Dort unten fließt der Rhein. Sein Fließen macht mich wortkarg, er zieht das Denken mit seiner Strömung mit. Wir laufen stromabwärts und der Strom ist schneller, obwohl er so träge wirkt. Was bleibt mir, wenn das Denken weg ist? Sehnsucht. Meine Güte, dieses Mal ist es Sehnsucht nach der Stadt, dem Auf und Ab der Gefühle, den dunklen Löchern, in die ich falle, wenn ich mich mal wieder verrannt habe. Schwarze Löcher, die meine Energie fressen, finstere Wirbel, auf denen ich mal tanze, dann wieder zermalmen sie mich. Wo ist es jetzt besser? Stadt, Land? Ich esse Saat-Hafer (Avena sativa) mit Honig, der beruhigt, kräftigt und lindert Schlaflosigkeit.

Montag, 5. Oktober 2009

Ich würde gerne gerne lesen

Das hat die Freundin meiner Tochter anvertraut, die von sich sagt, sie könne ohne Bücher nicht leben. In diesem Alter neigen sie zu klaren Aussagen. Ich kann nicht ohne Bücher leben, ich hasse Pferde, weiße Stiefel sind scheiße und Sex on the Beach ist voll geil.

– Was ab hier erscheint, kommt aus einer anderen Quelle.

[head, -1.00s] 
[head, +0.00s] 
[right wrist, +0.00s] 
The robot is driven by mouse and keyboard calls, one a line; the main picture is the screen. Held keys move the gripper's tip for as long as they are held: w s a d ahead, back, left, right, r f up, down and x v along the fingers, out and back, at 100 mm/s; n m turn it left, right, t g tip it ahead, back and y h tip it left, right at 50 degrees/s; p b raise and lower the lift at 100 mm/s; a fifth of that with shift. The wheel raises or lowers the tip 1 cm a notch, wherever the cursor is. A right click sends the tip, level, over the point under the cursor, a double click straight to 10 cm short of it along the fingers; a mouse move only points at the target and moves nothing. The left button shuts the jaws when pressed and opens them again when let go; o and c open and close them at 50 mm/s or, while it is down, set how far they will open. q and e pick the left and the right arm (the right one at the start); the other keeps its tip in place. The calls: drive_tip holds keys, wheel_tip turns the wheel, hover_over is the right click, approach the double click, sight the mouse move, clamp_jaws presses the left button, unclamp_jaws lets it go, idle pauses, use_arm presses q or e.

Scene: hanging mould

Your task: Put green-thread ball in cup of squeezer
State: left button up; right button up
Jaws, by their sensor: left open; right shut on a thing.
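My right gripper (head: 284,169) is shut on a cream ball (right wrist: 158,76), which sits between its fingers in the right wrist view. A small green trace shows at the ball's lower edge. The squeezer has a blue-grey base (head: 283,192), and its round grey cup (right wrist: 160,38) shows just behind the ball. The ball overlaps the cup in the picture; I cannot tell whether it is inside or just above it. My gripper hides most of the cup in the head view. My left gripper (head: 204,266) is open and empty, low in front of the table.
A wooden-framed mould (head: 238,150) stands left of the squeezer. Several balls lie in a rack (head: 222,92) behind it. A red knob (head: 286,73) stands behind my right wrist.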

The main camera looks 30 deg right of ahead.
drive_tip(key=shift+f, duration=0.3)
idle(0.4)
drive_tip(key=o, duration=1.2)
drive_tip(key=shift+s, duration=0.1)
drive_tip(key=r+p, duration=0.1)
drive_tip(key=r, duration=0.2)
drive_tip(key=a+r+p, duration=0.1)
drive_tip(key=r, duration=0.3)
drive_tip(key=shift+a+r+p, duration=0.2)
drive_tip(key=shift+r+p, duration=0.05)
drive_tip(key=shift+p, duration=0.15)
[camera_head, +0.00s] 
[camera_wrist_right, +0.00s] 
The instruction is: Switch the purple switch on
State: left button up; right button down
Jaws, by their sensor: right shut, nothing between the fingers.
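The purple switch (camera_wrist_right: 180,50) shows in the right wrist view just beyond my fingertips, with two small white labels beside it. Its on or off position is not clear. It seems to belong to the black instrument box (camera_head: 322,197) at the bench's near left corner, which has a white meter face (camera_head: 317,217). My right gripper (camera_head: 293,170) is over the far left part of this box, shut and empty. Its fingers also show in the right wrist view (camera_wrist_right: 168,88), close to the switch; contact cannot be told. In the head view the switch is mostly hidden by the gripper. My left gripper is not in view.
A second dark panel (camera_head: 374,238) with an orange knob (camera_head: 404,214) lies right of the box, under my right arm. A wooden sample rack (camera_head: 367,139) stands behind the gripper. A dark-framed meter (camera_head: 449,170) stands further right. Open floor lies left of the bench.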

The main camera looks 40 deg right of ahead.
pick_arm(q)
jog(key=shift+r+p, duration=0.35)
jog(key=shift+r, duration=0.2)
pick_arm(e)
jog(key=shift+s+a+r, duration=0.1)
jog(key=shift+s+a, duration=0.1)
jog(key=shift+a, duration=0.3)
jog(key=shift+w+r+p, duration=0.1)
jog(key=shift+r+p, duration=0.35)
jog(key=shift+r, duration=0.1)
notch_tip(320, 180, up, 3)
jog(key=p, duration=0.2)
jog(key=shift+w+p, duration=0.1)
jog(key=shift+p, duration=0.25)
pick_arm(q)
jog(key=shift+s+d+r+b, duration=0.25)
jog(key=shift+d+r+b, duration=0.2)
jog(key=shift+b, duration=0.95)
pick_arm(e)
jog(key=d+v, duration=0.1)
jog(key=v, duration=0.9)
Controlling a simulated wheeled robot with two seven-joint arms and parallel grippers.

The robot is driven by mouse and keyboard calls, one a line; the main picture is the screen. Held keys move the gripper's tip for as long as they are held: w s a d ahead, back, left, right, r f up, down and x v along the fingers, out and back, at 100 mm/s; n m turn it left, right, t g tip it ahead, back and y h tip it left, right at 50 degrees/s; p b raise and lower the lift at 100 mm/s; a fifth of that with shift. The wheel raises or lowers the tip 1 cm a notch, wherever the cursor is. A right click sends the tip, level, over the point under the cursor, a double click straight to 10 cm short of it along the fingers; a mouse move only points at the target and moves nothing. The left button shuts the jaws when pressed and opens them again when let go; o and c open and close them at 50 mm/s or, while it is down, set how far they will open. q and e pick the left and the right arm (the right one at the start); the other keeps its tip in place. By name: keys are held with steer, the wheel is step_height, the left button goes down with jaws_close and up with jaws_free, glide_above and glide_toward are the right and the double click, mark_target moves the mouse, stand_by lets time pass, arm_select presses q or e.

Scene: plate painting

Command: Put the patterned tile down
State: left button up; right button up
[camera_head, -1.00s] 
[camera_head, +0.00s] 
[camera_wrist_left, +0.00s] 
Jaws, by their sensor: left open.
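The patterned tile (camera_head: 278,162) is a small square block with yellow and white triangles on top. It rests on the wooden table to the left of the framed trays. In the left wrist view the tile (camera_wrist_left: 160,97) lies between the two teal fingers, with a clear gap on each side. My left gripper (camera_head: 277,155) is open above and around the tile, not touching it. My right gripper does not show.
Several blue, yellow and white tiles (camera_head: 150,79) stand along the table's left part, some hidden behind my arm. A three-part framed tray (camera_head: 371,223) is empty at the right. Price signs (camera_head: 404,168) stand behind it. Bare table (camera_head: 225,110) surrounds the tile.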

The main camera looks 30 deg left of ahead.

Meine Tochter verschlingt Bücher, am liebsten mag sie Problemgeschichten mit magersüchtigen Mädchen, die sich die Haut ritzen oder Mädchen mit Borderline oder Mädchen, die sich in Vampire verlieben. Ich habe auch einige dieser Bücher gelesen. Gar nicht so übel. Das gerne lesen hat sie wahrscheinlich von mir, obwohl ihr Vater auch eine beeindruckende Bücherwand in seinem Zimmer hat. Vielleicht ist sie auch von zwei Seiten mit literarischem Interesse versehen worden, jedenfalls neidet ihre Freundin ihr dieses Sich-Versenken in die Fiktion, weil sie einfach nicht gerne liest. Sie würde aber gerne gerne lesen wollen.

Vielleicht kann man das gerne lesen üben, sich einfach penetrant mit einem Buch niederlassen und an nichts anderes denken. Sich nicht ablenken lassen von schönem Wetter, Schule oder Abendessen mit der Familie. Einfach weiterlesen, bis es sie packt. Gegen Entzündung und Müdigkeit der Augen kann sie eine 2-minütige Abkochung von Gemeinem Augentrost (Euphrasia rostkoviana) auftragen und dann weiterlesen.